Who made Zarrab a Turkish citizen?

Who made Zarrab a Turkish citizen?

It was March 22 this year when I obtained, with certain difficulties, the mugshot of Iranian-origin Turkish businessman Reza Zarrab. He was denied bail in New York on May 26. 

When I attended Zarrab’s bail hearing in New York last week, I saw that the judge was determined. I saw that the chief prosecutor, who strongly opposed any bail agreement, considered Zarrab’s conduct a threat to the United States’ national security. The chief prosecutor, who did not refrain from associating him with the leader of an ally country, did not bother to attend any portion of the 2.5-hour-long hearing despite such serious claims.

I saw a deputy chief prosecutor who was as stressed as the judge himself by the huge number of U.S. reporters accredited to the case. The judge and the deputy prosecutor were exhausted, they acted as if they wanted to “get over this.” There was a lawyer who talked so much that even the interpreter simultaneously whispering into Zarrab’s ear was exhausted. 

This is indeed the visible side of the story. There are also emails sent to journalist from fake accounts where several documents are attached as if they were intelligence briefings. If you trust them you can be easily tricked. In short, the situation is not so bright. 

On the other hand, it is a major opportunity for a journalist because you are able to learn previously unknown details about one of Turkey’s darkest men in recent history. For instance, through this case, we have learned that exactly two weeks after the U.S. Treasury Department blacklisted Babek Zanjani, the alleged partner of Reza Zarrab, on April 11, 2013, Zarrab’s father, Hüseyin Zarrab, was fined $9.1 million for violating U.S. sanctions against Iran. 

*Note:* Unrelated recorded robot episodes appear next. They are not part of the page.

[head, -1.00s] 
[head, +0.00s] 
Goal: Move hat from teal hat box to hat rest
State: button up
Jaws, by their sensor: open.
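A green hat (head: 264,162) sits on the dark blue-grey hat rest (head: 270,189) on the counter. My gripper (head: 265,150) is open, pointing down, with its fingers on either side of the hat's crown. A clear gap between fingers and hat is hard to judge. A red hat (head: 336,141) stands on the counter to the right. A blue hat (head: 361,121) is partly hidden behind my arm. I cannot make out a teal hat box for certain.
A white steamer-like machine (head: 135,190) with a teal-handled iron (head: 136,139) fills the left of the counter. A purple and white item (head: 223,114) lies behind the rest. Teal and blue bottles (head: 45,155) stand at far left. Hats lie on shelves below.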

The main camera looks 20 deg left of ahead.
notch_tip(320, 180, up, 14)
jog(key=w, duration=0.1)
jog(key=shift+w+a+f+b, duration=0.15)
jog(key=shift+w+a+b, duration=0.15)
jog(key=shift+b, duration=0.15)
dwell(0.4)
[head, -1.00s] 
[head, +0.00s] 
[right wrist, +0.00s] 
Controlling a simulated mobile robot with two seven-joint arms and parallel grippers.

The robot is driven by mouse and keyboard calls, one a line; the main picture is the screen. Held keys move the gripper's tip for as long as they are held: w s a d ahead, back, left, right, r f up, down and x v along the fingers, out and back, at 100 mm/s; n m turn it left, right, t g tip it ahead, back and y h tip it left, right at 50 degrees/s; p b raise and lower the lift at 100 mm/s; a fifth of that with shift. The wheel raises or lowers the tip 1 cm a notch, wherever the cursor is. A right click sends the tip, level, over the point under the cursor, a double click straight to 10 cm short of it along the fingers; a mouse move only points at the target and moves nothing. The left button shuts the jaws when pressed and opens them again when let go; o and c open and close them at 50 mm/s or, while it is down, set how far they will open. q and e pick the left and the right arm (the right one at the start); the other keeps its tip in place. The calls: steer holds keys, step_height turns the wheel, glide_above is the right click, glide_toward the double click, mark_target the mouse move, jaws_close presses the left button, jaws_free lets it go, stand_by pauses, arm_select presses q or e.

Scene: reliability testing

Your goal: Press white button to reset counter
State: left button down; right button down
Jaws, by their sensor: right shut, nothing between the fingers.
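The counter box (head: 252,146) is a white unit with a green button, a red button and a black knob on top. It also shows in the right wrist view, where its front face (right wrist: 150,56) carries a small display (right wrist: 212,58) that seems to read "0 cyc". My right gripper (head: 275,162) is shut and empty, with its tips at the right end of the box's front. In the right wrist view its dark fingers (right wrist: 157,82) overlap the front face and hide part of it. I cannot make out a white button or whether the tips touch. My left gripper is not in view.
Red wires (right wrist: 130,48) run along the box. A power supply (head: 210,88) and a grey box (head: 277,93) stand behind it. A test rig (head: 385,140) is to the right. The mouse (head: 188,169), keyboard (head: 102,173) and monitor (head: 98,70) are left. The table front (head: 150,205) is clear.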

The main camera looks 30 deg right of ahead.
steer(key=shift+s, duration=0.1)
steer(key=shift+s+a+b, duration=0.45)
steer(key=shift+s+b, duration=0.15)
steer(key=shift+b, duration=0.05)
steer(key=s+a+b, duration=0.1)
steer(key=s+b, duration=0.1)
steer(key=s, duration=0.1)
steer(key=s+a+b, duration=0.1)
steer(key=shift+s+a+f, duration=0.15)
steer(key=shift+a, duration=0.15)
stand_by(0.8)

More interestingly, because Hüseyin Zarrab cooperated with U.S. officials, the fine was reduced to $2.3 million. It was through this opportunity that personal information about Reza Zarrab and what donations he made to whom were disclosed. In the meantime, I was able to find the answer about the most pressing question about Zarrab. 

According to the petition submitted to the court by Zarrab’s lawyer, Benjamin Brafman, Zarrab was born in Tehran in 1983 and his family moved to Turkey when he was 1. They moved to Dubai in 1999, but in 2002, when he was 19 years old, he came back to Turkey alone.   

According to my research of his company records, the statements of the defense lawyers and in the Interior Ministry, I learned when and how Zarrab was made a Turkish citizen.  Zarrab was made a Turkish citizen in a cabinet meeting on June 1, 2007. 

His application for Turkish citizenship is dated 2005 even though he came to Turkey much earlier in the 1980s. The year 2005 was the year when Mahmud Ahmadinejad came to power in Iran.  

The interior minister of the time, Abdülkadir Aksu, said he did not personally know Zarrab, but as the procedure goes, institutions such as the National Intelligence Organization (MİT) and tax department investigate and report their opinion. He sent the ball to their court. However, according to his lawyers, Zarrab became a Turkish citizen due to being an exceptional businessman, but there is no concrete evidence of that.

He only had two companies registered in his name at that time: an export company, Zafer İthalat İhracat, and half of a construction company called Bella İnşaat.

Apart from these two, he was elected as the head of the executive committee of the foreign exchange office at Durak Döviz, now known as Hayyam Döviz, under the name Rıza Sarraf. 

Even more interestingly, I scanned the Official Gazette editions after Zarrab was given citizenship. I could not come across the decision in an online archive either. When I spoke to some expert intelligence officers, I learned that from time to time, the state would deem certain people beneficial and make them Turkish citizens through an exceptional cabinet decree but that these cases would not be published in the Official Gazette in order not to violate the laws.

What will come out of the New York courtroom is not known at present. But if one day the Reza Zarrab file that was sent to Turkey during the Ahmadinejad years is opened, I think the first question would be this: Who and for what reason made this person a Turkish citizen?